The three main points of the judgement of Nettleship v Weston were

  • 1- The defence of Volenti non fit Injura was rejected
  • 2- The duty of care for a learned driver towards the public and passengers wotld be of the same standard that would be applied to any other driver.
  • 3- And finally both the learner and the driver were jointly responsible for the accident and therefore a reduction of 50% of contributory negligence was appropriate.

Criticism:

The criticism was on the third point, Lord Denning MR said in this branch of law. We are moving away from the concept: ‘no liability without fault’. We are beginning to apply the test: on whom should the risk fall?. Morally the learner driver is not at fault, but legally she is liable to be because she is insured and the risk should fall on her.

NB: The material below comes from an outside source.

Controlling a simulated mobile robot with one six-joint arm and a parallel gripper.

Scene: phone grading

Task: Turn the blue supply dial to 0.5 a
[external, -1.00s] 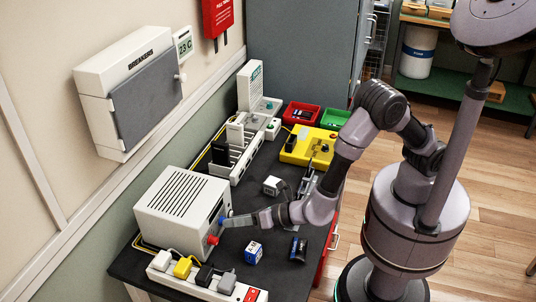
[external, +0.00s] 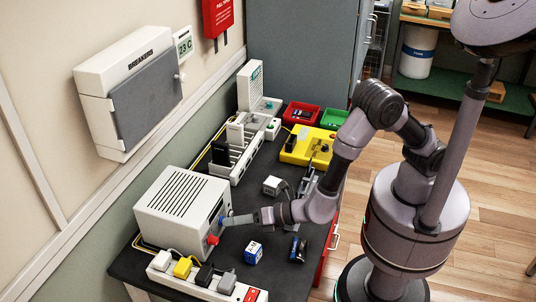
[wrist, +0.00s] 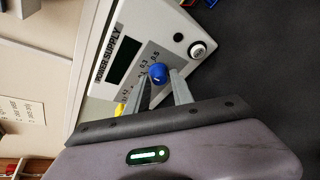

Statements of different judges of these three points

1-The Responsibility of the learner driver towards persons on or near the highway

Lord Denning MR

“Mrs Weston is clearly liable for the damage to the lamp post. In the civil law if a driver goes off the road on the pavement and injures a pedestrian, or damages property, he is prima facie liable. Likewise if he goes on to the wrong side of the road, It is no answer for him to say: “I was learner-driver under instruction. I was doing my best and could not help it”. The civil law permits no such excuse. It requires of him the same standard of care as any other driver”

2- The Responsibility of the learner driver towards passengers in the car

Lord Dixon J

“If a man accepts a lift from a car driver whom he knows to have lost a limb or an eye or to be deaf, he cannot complain if he does not exhibit the skill and competence of a driver who suffers from no defect…. If he knowingly accepts the voluntary services of a driver affected by drink, he cannot complain of improper driving caused by his condition, because it involves no breach of duty”

3- The responsibility of a Learner- driver towards his instructor

Lord Salmon LJ

“In all that I have said. I have treated Mrs Weston as the driver who has herself in control of the car. On that footing. She is plainly liable for the damage done to the lamp post. She is equally liable for the injury done to Mr. Nettleship . She owed a duty of care to each. the standard of care is the same in the either case . It is measured objectively by the care to be expected of an experienced, Skilled and careful driver”.